2000年08月15日(火曜日)
『まだ行っていない京都を回ろう計画』-祇園近辺〜ねねの道-
今日は「まだ行っていない京都を回ろう計画」の第一段として祇園近辺〜知恩院〜八坂神社〜ねねの道〜京・洛市ねね〜円徳院〜掌美術館〜高台寺(夜間拝観)〜ジャズバー・オンリエド(いきつけ)をひたすら歩いて回ってきました。いや、私ももう京都は今年が最後ですからね。3年ちょい住んでて意外に京都をあまり見てないので、いるうちにまだ行ってない京都を味わおうと思いまして。
まず知恩院に行く前に、途中にあった琵琶湖疎水の流れに足を浸したところから今回の京都巡りは始まり、知恩院方丈庭で鴬張りの廊下を抜け三方正面向きの猫と視線を合わせてきました。この三方正面向きの猫というのはダ・ビンチのモナリザよろしくどこから見ても絵の中の猫と自分の目があっているように見えるというもので、本当にどこから見ても目が合うので私はたまたま周りに人がいなかったということもあり、絵の真正面にドカンと胡座を書いて座り、猫と数分間見つめ合ってきました。何やら悟りが開けた気がします。そして八坂神社を抜けカラメルを買い食いし、京都らしい古い街並が残る小道を抜けて京・洛市ねねへと向かいました。ここでは都路里のグリーンティーとあんみつを堪能し、適当に買い物を。そして円徳院へ。円徳院は秀吉の正妻であったねねが願って建てたもので、またねね自身がその生涯を終えた場でもあります。人もほとんどいなく、ちょうど夕暮れを迎えた円徳院の庭は素晴らしく雅な空気に満ちていて、思わずその風景と静けさに見とれて数十分ぼ〜っとしてました。この美しい庭を見ながら生涯を終えられるなら幸せだろうなぁ、とかそんなことを思いながら。枯山水風の庭の木々に夕陽が当たった風景が醸す叙情性は言葉でも何によっても形容しがたいものがあり、この風景に似合う音楽って何だろう?と思いながらも本当に似合う曲が思い浮かばずにいました。日本の庭が醸す風景なのに、さくら変奏曲等の曲も真に的を得ているように思われず、自分の音楽的なボキャブラリーの少なさを少々嘆いたりもして。敢えて合う曲を探そうとするなら、音によって音楽を聴かせる曲ではなく、音と音の間というか余韻というかの響きで聴かせる曲になるんでしょう。強いていうなら武満徹でしょうか?そして最後の高台寺。ここも秀吉縁の寺ですが、19日まで夜間拝観をやっていてライトアップされるのですね。それが楽しみで行ってきたのですが、ここも素晴らしかったです。高台寺に通じる北の政所の坂(ねねの坂)を昇って振り返った時に、石段の階段の両側に茂る木々や竹薮を照らし、反射する夕陽の美しさからしてやられました。そして入り口で日が沈むのを待って、ライトアップされた高台寺へ。光に照らされた広大な山の自然を利用した庭と、見事な造りの建物がもたらすコントラストはもうため息ものでした。高台寺や円徳院あたりの夜間拝観は清水寺や金閣寺ほど有名ではないので人はそんなにいないのですが、その素晴らしさは清水寺や金閣寺をも凌ぐものがあると思います。本気で感動して帰ってきました。

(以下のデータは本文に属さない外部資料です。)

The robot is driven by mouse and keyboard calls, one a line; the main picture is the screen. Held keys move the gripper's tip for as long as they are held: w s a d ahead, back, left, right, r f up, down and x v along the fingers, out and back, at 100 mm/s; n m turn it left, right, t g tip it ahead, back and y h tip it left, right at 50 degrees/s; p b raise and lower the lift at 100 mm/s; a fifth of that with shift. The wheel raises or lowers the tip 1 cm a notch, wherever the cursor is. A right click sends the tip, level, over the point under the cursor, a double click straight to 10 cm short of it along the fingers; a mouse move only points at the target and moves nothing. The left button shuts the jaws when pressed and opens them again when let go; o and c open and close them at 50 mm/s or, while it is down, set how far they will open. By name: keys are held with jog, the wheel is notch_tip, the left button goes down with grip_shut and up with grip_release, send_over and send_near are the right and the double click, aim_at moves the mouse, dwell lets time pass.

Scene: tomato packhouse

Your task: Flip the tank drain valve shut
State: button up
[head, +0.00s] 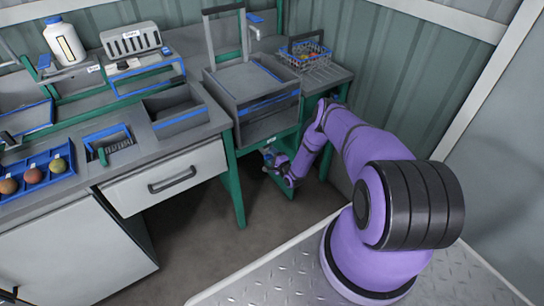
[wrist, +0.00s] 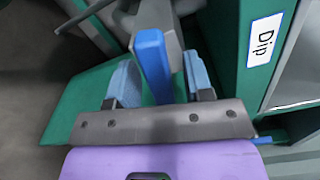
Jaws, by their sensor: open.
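The drain valve's blue lever (wrist: 152,62) shows in the wrist view, below a grey valve body (wrist: 168,22). My gripper (wrist: 158,78) is open, with its two blue-padded fingers on either side of the lever. I cannot tell whether either touches. In the head view my gripper (head: 268,156) is low, under the front of the grey tank (head: 258,108) at the bench's right end. The valve is too small and covered to make out there.
A "Dip" label (wrist: 262,40) is on the panel right of the lever. A green bench leg (head: 234,180) stands just left of my gripper. A drawer unit (head: 172,182) is further left. The floor in front is clear.

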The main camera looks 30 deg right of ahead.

今日は久しぶりに正しい日本の夏の風景を見た気がします。明日は計画の第二段として、銀閣寺を見て大文字の火送りを見物に行きます。京都に3年住んでて一回も五山の火送りを見たことがないのですね。最後ですし、是非気合を入れて見に行きたいと思います。ちなみにこの「まだ行っていない京都を回ろう計画」、私とともに回ってくれる人を随時募集中です。共に京都の素晴らしさを味わおうという気概のある人、一緒に京都を堪能しましょう。